__Problem statement__:
Read the lines below. Copy out any that hold the string "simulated".

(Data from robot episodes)
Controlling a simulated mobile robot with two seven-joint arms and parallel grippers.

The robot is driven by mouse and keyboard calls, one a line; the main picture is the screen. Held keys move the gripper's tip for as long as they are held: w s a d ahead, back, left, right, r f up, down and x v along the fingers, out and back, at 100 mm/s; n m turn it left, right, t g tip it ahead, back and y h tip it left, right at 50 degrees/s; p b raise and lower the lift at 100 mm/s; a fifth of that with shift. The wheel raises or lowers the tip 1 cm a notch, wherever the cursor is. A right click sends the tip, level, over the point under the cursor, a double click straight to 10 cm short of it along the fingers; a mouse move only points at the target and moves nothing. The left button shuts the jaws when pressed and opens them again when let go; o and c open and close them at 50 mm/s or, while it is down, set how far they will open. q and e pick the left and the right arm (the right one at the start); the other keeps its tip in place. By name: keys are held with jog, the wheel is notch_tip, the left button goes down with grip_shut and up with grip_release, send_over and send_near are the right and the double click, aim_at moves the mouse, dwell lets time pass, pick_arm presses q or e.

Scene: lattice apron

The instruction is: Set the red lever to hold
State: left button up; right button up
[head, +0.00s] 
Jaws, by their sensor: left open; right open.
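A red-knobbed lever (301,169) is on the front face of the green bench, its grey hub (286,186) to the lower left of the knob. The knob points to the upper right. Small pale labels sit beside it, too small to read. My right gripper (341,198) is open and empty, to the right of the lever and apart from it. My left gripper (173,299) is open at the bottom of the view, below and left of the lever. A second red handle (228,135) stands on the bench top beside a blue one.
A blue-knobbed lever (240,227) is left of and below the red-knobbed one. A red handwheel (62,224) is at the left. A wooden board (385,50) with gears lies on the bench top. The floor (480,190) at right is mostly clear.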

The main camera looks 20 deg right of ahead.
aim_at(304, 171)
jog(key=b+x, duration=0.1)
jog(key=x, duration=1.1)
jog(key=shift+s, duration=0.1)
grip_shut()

--

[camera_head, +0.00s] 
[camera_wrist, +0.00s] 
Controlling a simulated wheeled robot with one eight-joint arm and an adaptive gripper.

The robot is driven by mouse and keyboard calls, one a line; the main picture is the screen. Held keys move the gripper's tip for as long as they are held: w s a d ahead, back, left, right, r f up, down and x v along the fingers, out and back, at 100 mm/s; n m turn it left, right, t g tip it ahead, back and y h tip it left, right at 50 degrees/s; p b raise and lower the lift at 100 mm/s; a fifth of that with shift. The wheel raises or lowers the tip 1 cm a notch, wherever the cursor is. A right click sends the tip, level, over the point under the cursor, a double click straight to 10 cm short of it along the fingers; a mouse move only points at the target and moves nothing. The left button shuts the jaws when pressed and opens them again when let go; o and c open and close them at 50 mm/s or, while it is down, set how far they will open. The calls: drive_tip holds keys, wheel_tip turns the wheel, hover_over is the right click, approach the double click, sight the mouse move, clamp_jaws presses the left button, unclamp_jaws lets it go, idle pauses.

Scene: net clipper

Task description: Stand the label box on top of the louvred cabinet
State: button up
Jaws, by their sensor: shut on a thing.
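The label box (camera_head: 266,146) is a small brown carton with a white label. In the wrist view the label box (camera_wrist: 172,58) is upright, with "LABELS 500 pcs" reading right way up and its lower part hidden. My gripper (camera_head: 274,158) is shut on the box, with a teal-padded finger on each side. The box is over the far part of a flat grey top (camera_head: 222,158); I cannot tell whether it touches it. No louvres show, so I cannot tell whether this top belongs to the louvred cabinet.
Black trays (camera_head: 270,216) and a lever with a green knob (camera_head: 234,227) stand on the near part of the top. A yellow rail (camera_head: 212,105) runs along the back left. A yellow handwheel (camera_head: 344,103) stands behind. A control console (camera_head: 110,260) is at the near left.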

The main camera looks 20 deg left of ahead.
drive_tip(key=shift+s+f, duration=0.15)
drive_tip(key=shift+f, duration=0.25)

==

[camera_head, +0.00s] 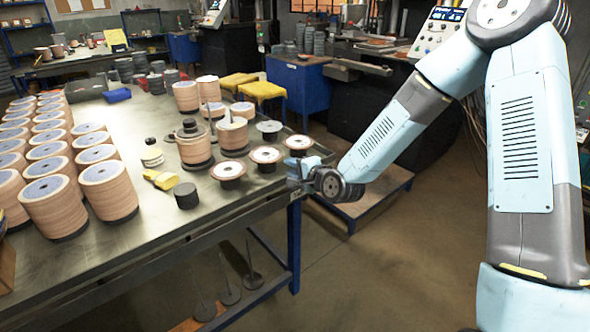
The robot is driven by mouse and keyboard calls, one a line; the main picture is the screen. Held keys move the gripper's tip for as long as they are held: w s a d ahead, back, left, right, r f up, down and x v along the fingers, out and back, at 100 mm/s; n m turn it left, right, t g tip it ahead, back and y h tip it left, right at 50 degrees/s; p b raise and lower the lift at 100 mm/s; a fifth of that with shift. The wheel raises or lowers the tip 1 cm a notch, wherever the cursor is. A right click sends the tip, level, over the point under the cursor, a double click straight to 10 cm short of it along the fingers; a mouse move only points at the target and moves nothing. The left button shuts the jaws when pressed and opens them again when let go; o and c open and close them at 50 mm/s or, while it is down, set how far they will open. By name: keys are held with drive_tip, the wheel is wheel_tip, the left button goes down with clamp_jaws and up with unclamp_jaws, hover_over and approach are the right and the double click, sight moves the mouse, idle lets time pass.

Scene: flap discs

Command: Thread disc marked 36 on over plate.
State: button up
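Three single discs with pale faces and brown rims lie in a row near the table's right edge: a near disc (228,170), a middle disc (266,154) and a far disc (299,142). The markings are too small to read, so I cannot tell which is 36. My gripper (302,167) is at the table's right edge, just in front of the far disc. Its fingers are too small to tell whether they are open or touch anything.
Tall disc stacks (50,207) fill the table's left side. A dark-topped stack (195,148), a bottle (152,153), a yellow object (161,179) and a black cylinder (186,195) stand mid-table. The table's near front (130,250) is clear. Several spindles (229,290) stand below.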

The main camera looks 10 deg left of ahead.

__Result__:
Controlling a simulated mobile robot with two seven-joint arms and parallel grippers.
Controlling a simulated wheeled robot with one eight-joint arm and an adaptive gripper.

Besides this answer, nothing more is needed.